Here is the Illinois group working.
When all these charts were around the room it created quite an environment. You can a bit of an idea from this full room view.
CREATING A COUNTY FAIR OF ACTION IDEAS
It was appropriate we were in Iowa, for this felt like a harvest festival at a county fair. People were amazed at everything that was going on, and cruised the room to look at other states. For an hour everyone co-created a systems level view of each state’s progress. Many people were able to network and talk in the midst of it all. We then spent the next hour giving verbal overviews of each chart. (Here is Keith Reopelle giving Wisconsin’s presentation).
After lunch we had the different work groups do a visual tour of all the states after lunch before they jumped in to set their 2009 goals. We had then pick a state to begin with, then spend about 3 minutes per chart and rotate.

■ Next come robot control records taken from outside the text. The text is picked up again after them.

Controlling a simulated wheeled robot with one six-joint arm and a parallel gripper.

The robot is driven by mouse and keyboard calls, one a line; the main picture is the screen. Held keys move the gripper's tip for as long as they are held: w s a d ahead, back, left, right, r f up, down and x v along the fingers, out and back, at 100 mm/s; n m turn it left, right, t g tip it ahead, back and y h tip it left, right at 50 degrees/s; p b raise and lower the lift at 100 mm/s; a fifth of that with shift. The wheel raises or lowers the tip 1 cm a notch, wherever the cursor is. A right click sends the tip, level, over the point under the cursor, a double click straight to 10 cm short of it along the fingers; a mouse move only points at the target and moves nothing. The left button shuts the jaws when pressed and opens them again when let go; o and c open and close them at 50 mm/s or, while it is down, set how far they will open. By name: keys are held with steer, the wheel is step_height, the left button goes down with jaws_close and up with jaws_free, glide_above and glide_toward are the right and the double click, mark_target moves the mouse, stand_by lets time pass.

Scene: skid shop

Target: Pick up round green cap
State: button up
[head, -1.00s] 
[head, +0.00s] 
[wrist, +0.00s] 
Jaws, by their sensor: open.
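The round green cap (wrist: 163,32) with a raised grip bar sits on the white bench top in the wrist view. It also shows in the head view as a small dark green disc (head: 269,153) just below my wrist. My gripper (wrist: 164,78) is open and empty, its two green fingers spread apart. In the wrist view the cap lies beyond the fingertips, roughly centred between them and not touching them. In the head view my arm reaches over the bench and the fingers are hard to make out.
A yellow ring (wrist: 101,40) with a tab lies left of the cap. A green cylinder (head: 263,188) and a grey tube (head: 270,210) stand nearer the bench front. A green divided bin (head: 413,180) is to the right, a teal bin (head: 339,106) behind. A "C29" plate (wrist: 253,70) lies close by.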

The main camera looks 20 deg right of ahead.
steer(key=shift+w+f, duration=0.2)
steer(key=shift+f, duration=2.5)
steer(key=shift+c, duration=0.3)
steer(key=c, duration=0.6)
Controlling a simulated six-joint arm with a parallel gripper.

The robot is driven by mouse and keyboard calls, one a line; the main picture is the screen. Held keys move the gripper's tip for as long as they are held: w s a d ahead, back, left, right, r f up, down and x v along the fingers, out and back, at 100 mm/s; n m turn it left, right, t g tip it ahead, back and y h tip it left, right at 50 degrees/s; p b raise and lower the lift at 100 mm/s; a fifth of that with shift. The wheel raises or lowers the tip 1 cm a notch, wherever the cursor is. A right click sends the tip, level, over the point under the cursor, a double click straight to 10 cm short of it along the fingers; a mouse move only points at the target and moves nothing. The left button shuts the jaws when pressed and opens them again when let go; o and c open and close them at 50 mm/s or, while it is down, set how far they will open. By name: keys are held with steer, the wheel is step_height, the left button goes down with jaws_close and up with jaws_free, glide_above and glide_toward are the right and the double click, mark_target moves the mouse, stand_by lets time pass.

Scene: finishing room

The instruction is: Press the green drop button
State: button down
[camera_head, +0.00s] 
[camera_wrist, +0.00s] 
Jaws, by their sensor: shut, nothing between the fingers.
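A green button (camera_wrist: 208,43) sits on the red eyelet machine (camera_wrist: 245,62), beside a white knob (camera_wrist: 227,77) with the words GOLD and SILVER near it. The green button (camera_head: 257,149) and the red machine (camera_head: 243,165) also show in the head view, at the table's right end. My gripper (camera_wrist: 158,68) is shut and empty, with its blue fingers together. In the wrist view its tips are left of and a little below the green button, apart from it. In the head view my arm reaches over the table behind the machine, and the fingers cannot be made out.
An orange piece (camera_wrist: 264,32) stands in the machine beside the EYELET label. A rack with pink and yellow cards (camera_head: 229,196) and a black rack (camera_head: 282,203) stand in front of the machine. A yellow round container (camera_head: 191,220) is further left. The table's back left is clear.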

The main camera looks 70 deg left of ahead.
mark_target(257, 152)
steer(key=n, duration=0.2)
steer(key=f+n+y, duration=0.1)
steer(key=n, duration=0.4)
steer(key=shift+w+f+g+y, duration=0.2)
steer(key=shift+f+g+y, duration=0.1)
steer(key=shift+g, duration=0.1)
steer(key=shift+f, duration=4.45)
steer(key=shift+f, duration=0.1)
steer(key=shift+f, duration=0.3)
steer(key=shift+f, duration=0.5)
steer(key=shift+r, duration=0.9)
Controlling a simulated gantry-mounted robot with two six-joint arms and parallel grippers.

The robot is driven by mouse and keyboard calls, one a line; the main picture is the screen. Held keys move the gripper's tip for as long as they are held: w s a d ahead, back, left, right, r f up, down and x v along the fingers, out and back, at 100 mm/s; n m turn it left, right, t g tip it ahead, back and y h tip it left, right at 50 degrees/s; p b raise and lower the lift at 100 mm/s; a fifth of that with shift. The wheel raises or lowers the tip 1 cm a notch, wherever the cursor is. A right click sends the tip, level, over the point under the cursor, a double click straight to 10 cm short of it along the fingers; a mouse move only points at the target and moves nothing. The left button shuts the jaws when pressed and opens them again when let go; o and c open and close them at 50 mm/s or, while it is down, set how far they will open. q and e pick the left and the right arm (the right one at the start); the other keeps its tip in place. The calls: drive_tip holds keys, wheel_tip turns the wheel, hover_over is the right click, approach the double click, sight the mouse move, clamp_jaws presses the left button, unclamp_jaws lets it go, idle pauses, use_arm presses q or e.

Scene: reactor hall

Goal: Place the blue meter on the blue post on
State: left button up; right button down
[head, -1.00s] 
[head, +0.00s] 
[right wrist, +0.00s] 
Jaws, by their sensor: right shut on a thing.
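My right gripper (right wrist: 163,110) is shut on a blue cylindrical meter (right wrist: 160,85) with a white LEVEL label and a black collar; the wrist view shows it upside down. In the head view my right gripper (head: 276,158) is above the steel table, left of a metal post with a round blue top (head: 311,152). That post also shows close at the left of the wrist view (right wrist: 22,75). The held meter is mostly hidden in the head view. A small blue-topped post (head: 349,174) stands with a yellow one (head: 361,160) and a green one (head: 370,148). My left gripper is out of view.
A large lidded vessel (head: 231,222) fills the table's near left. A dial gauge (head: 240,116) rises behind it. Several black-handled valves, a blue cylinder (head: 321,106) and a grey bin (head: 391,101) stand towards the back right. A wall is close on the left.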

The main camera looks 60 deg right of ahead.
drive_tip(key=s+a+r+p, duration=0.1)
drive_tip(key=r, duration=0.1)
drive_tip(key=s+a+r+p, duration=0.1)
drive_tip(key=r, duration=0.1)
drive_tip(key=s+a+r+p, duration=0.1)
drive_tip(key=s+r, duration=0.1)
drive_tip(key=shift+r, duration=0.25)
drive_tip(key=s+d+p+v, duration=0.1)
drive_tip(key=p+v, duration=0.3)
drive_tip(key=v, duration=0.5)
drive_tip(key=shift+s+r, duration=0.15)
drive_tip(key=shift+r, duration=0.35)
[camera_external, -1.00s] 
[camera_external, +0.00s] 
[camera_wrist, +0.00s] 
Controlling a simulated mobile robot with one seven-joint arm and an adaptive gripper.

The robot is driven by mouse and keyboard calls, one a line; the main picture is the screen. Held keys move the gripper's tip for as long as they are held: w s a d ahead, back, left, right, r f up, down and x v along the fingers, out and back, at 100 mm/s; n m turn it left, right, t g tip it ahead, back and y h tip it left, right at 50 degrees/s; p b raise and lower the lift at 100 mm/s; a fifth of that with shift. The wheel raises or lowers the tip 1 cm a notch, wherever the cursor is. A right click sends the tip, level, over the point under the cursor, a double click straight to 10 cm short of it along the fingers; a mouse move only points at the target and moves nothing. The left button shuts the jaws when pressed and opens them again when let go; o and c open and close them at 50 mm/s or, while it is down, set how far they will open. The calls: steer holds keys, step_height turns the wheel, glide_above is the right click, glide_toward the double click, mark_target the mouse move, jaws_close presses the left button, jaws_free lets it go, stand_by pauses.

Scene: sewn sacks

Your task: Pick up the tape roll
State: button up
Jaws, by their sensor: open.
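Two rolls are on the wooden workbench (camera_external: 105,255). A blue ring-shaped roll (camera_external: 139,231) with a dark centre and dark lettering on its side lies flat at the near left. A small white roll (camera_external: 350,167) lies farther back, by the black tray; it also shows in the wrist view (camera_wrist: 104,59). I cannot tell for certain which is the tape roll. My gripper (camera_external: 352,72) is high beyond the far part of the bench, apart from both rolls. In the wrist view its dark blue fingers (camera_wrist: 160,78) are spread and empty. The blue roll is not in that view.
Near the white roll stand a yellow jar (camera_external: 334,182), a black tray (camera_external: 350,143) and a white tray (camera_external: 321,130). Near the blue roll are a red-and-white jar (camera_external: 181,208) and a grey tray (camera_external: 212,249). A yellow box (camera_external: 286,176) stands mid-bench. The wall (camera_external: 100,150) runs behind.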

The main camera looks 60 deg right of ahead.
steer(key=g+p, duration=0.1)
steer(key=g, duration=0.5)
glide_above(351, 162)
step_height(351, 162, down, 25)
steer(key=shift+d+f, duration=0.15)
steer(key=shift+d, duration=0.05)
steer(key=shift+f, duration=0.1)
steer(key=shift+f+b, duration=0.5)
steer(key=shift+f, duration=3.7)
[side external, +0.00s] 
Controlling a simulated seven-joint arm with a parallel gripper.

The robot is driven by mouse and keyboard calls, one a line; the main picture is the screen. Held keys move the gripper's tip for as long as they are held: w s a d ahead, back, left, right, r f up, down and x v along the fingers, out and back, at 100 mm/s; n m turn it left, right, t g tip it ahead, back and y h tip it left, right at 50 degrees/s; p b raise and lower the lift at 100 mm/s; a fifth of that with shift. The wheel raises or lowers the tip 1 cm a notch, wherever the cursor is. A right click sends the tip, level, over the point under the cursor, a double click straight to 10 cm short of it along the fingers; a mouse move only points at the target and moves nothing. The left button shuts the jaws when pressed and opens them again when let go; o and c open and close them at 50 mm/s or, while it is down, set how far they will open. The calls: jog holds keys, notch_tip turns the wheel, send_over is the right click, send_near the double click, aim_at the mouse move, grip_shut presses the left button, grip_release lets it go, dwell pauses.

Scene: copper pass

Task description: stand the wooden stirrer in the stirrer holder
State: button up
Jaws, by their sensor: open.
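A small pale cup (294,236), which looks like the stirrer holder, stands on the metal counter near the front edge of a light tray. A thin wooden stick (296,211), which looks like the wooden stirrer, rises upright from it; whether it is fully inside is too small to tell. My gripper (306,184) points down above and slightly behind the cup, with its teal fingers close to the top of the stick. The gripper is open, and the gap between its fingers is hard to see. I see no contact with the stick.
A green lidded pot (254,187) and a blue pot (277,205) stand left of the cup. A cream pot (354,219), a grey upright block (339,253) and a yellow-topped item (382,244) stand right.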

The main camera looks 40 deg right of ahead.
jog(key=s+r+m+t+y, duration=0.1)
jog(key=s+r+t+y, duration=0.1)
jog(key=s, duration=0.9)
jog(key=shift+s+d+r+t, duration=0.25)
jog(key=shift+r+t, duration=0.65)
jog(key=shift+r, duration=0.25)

Laurie Durnell, my Grove colleague, and the RE-AMP Steering Committee were very excited about the result. I felt like we’d modeled another breakthrough in how to think systemically and act collaboratively. Of course we are providing 11x17 digital capture of all eight states and the Midwest Governor’s Association progress in both hard copy and pdf format.
GETTING THINGS GOING ELSEWHERE
I’m now working to see if we can get a RE-AMP type project going in California. Rick Reed is thinking about other areas. We know that collaboration can work and have a sense of the conditions that make it possible. And if ever a time felt ripe for this kind of work it is now!!!